\"We should forget about small efficiencies, say about 97% of the time: premature optimization is the root of all evil.\" (Donald Knuth). My SQL tables are unlikely to conta
Put indexes ONLY if you have to :)
There are times when putting indexes can actually hurt performance, depending on what the table is used for...
So, in other words, you would think about putting indexes on tables when it is necessary as determined by profiling the application.
Knuth's wise words are not applicable to the creation (or not) of indexes, since by adding indexes you are not optimising anything directly: you are providing an index that the DBMSs optimiser may use to optimise some queries. In fact, you could better argue that deciding not to index a small table is premature optimisation, as by doing so you restrict the DBMS optimiser's options!
Different DBMSs will have different guidelines for choosing whether or not to index columns based on various factors including table size, and it is these that should be considered.
What is an example of premature optimisation in databases: "denormalising for performance" before any benchmarking has indicated that the normalised database actually has any performance issues.
Absolutely incorrect. 100% incorrect. Don't put a million pointless indexes, but you do want a Primary Key (in most cases), and you do want it CLUSTERED correctly.
Here's why:
SELECT * FROM MySmallTable <-- No worries... Index won't help
SELECT
*
FROM
MyBigTable INNER JOIN MySmallTable ON... <-- Ahh, now I'm glad I have my index.
Here's a good rule to go by.
"Since I have a TABLE, I'm likely going to want to query it at some time... If I'm going to query it, I'm likely going to do so in a consistent way..." <-- That's how you should index the table.
EDIT: I'm adding this line: If you have a concrete example in mind, I'll show you how to index it, and how much of a savings you'll get from doing so. Please supply a table, and an example of how you plan in using that table.
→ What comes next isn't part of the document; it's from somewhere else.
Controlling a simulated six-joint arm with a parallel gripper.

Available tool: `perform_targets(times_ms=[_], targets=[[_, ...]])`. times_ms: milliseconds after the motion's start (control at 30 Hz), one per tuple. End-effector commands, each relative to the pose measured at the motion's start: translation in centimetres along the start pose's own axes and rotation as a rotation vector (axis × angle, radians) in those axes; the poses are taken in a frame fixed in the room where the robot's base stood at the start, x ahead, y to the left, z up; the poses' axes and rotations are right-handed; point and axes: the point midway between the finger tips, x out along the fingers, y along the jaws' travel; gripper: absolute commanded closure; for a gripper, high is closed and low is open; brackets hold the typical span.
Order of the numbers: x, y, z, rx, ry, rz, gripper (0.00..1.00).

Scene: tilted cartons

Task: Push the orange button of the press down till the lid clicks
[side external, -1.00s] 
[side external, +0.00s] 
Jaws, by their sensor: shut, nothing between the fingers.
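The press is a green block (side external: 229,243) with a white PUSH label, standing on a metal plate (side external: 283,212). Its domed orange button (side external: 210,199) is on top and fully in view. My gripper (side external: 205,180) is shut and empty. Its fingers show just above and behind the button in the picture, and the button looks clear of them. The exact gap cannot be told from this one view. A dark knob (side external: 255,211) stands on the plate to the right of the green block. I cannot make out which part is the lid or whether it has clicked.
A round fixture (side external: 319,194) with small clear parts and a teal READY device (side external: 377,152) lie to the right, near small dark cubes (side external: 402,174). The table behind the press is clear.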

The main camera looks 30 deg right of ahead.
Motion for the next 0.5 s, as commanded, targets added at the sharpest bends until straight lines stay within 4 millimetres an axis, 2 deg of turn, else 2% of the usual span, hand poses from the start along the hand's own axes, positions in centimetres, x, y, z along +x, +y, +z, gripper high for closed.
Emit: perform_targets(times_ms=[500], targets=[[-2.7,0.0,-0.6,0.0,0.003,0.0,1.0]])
I guess there is an auto indexing on the primary key of the table which should be sufficient when querying on a table with less data.
So, yes explicit indexes can be avoided in case there is a small data set to be worked upon.
The value of indexes is in speeding reads. For instance, if you are doing lots of SELECTs based on a range of dates in a date column, it makes sense to put an index on that column. And of course, generally you add indexes on any column you're going to be JOINing on with any significant frequency. The efficiency gain is also related to the ratio of the size of your typical recordsets to the number of records (i.e. grabbing 20/2000 records benefits more from indexing than grabbing 90/100 records). A lookup on an unindexed column is essentially a linear search.
The cost of indexes comes on writes, because every INSERT also requires an internal insert to each column index.
So, the answer depends entirely on your application -- if it's something like a dynamic website where the number of reads can be 100x or 1000x the writes, and you're doing frequent, disparate lookups based on data columns, indexing may well be beneficial. But if writes greatly outnumber reads, then your tuning should focus on speeding those queries.
It takes very little time to identify and benchmark a handful of your app's most frequent operations both with and without indexes on the JOIN/WHERE columns, I suggest you do that. It's also smart to monitor your production app and identify the most expensive, and most frequent queries, and focus your optimization efforts on the intersection of those two sets of queries (which could mean indexes or something totally different, like allocating more or less memory for query or join caches).
If the rows have narrow width, and a few thousand rows fit on say 10-20 8K pages, it is unlikely that the SQL optimiser would elect to use an index even if you create one.